Wem das zu schnell geht angesichts einer solchen Summe, kann sich im Cadillac-Store beraten lassen: Seit Oktober soll er an der Zürcher Bahnhofstrasse auf 600 Quadratmetern fürs Markenerlebnis sorgen. «Wir wollen ein Community-Erlebnis bieten», sagt Kundendienstleiterin Alexandra Smedley. Dazu gehören Events mit Kunst-, Kultur- oder Kulinarik-Bezug, Kooperationen mit anderen Marken zum Beispiel aus dem Modebereich und persönliche Betreuung. Zunächst solls bei dem einen Anlaufpunkt für die Schweiz bleiben, die übrigen Regionen will die Marke zunächst per Roadshow abdecken und jeweils vor Ort den Lyriq präsentieren.

Cadillac ist erst der Anfang

Für Service und Pneuwechsel soll ein noch nicht genannter Partner in der Schweiz zuständig sein – schliesslich gibts keine Cadillac-Garagisten mehr. Auch bei der Ladeinfrastruktur will die Marke mit Stromanbietern kooperieren, um europaweit flächendeckend das Laden unterwegs zu ermöglichen und einheitlich über eine Cadillac-Kundenkarte abzurechnen. Noch fehlt ein Pick-up-Service, bei dem der Lyriq zum Service abgeholt und wieder nach Hause gebracht wird, aber Smedley denkt bereits darüber nach.

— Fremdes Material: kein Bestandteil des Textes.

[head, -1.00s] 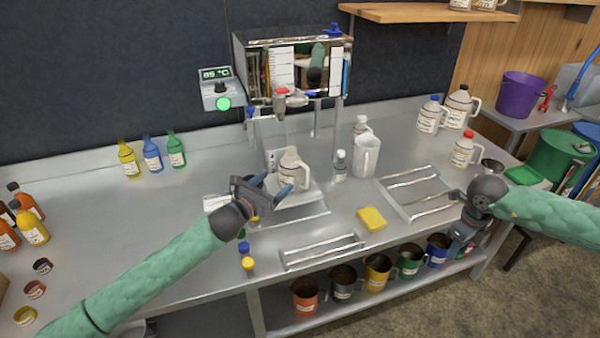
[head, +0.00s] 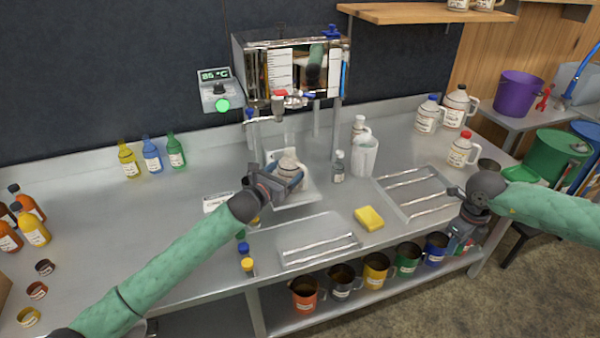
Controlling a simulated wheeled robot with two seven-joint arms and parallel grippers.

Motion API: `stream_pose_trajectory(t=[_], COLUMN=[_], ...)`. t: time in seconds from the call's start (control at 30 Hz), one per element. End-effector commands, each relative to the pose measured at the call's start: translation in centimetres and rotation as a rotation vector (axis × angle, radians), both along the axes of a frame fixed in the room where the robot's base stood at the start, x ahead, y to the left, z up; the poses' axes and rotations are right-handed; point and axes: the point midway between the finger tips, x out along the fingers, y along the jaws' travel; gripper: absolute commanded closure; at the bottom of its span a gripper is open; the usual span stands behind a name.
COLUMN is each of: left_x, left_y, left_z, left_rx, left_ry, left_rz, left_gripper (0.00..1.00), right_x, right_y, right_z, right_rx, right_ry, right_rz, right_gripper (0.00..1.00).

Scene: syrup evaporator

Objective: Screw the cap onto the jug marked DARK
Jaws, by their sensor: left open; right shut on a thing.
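A white jug (head: 288,163) stands in the tray below the tank's spout. Its label cannot be read, so I cannot tell whether it is the one marked DARK. My left gripper (head: 288,180) is open, with its fingers at the jug and partly hiding it. I cannot tell whether they touch it. My right gripper (head: 460,238) points down by the counter's front right edge. It is shut on something small that I cannot make out, so I cannot tell whether it is the cap.
A white pitcher (head: 364,158) and a small bottle (head: 338,168) stand right of the jug. A yellow sponge (head: 369,218) lies near a wire rack (head: 412,190). Capped jugs (head: 428,118) stand at the back right. Loose caps (head: 37,290) lie at the front left.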

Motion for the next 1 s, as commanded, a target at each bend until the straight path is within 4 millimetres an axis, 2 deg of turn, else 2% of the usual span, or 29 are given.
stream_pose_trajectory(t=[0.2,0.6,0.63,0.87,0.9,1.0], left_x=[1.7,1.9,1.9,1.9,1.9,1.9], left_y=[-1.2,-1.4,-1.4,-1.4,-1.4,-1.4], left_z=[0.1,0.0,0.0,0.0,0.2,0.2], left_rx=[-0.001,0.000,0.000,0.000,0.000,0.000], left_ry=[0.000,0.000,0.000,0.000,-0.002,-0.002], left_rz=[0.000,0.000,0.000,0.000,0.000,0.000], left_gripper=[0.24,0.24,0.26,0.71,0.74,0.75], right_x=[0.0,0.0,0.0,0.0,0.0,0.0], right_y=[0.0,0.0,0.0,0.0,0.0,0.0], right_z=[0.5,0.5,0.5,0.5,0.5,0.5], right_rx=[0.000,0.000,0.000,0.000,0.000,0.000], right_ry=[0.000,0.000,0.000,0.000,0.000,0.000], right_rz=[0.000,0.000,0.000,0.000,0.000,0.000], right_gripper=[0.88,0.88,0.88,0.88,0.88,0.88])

Und wie gehts weiter? Mit weiteren Modellen natürlich, die Cadillac aber noch nicht benennen will. Vielleicht schafft die kommende Stromer-Version des XXL-SUVS Escalade mit 791 PS und bis zu 200 kWh Batteriekapazität den Sprung nach Europa? Auf die Schweiz sollen weitere fünf Märkte in Europa folgen; darunter definitiv Schweden und Frankreich und wohl auch Deutschland. Sicher ist aber, dass Cadillac erst den Anfang markiert: General Motors will auch mit den neuen Stromern von Chevrolet und Hummer wieder zurück nach Europa. Die technische Basis teilen sie sich sowieso schon mit dem Lyriq.